It looks like we are going to get another lovely month in the garden before the weather turns wet and cold. The start of autumn for real is a month of change as the temperature begins to dip giving us misty mornings and cooler nights. Plantswill react to this change and begin to harden up for the winter months.

I have been busy over the weekends. The compost bins have been sieved and 10 whole buckets of compost were spread around the garden. We lost count of stage beetle grubs in the bins. The vegetable plot is still giving up the last of the summer crops while autumn fruits including apples, pears and Autumn Raspberries are ripening fast. The harvesting has continued each day and the freezer is filling with lovely lunchtime soups, stir fired veg, mixed roasted vegetables portioned off for meals and fruit for my porridge in the morning.


Some of our Orchard Training Cookery Club have been learning what to do with mushrooms and has a soup off on Saturday. They made an East European Mushroom and Barley Soup, a soup from a recipe book inspired by the book: The Hobbit and a Luxury Mushroom Soup. All three soups were very tasty.

I have been looking at our bee commitment and planting bulbs to bring the flowering period forward for the bees in spring and looking for more flowering plants to extend the flowering period longer into summer.

One of our trees has reached the end of its useful life and needed to be taken down and the pond will eventually end up in this area.

Thanks to one of our learners I now have a stack of pallets which I am disassembling in order to repair the sides of my raised growing beds.

Here are some jobs for you to think about in your gardens.

  • We are looking at feeding the birds again to help them through the winter. look at the sunflowers and leave some heads on for the birds.

  • Keep the birds water topped up and clean between topping ups.

  • we will be taking down the nest boxes and giving them a clean.
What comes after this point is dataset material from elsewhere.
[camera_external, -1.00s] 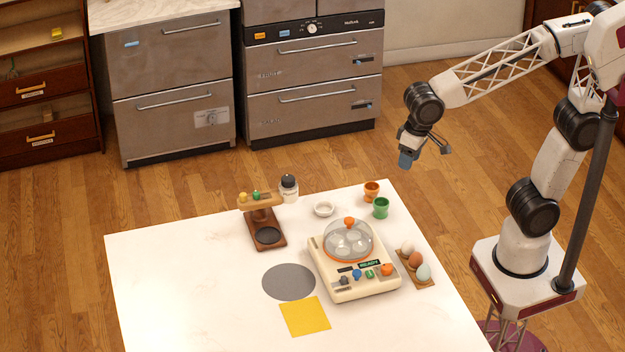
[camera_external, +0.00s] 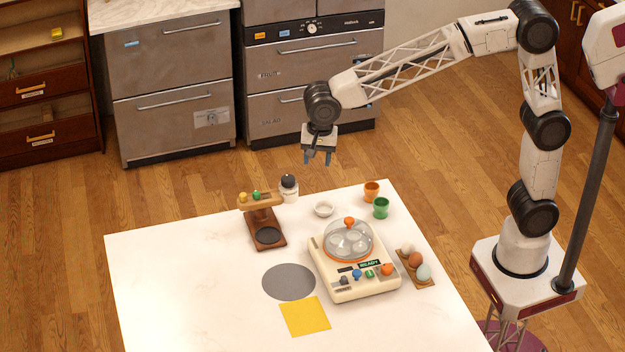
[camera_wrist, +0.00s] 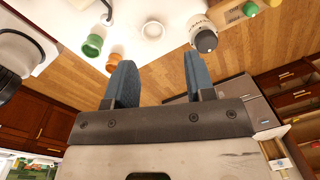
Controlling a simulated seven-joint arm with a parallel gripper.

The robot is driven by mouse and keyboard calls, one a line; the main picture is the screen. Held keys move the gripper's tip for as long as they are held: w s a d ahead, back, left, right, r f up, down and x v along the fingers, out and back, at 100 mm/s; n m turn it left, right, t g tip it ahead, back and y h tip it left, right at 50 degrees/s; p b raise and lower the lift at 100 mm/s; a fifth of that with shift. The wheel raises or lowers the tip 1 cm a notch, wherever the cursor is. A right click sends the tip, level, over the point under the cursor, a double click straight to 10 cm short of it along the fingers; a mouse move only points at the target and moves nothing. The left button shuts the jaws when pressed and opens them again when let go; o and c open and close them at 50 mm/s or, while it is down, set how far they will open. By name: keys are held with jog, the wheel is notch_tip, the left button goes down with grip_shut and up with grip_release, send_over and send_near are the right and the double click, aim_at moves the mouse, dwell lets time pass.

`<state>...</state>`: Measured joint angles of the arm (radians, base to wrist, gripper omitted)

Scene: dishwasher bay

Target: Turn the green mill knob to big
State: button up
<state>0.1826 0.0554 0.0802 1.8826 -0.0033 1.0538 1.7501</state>
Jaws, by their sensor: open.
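A wooden mill stand (camera_external: 264,222) with a round dark plate at its foot stands on the left part of the white table. On its top arm sit a green knob (camera_external: 256,195) and a yellow knob (camera_external: 242,197). The green knob also shows at the top right of the wrist view (camera_wrist: 251,9); its setting is too small to read. My gripper (camera_external: 317,159) is open and empty, pointing down in the air. In the external picture it appears above and right of the knob, apart from it. Both blue-grey fingers show in the wrist view (camera_wrist: 160,62).
A black-topped jar (camera_external: 289,189) stands right beside the mill. A white bowl (camera_external: 324,209), an orange cup (camera_external: 371,191) and a green cup (camera_external: 381,208) stand farther right. A domed egg cooker (camera_external: 350,285) has its own green knob (camera_external: 370,274). Eggs sit on a holder (camera_external: 426,284). The table's left is clear.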

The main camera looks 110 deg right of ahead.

Make sure you are in the lesson before you do this at home.

  • We will start tiding up but will remember to leave some areas scruffy and we will leave som seed heads for the birds.

Garden Pocket Money Jobs

  • Offer to help with the shading on greenhouses with netting on sunny days but take it off the glass on dull days to let in as much light as possible

  • Offer to top up ponds with water if the level has dropped through a warm, dry spells.

  • We have been learning about cutting perennials back. Ask before you do it to make sure you don't upset anyone.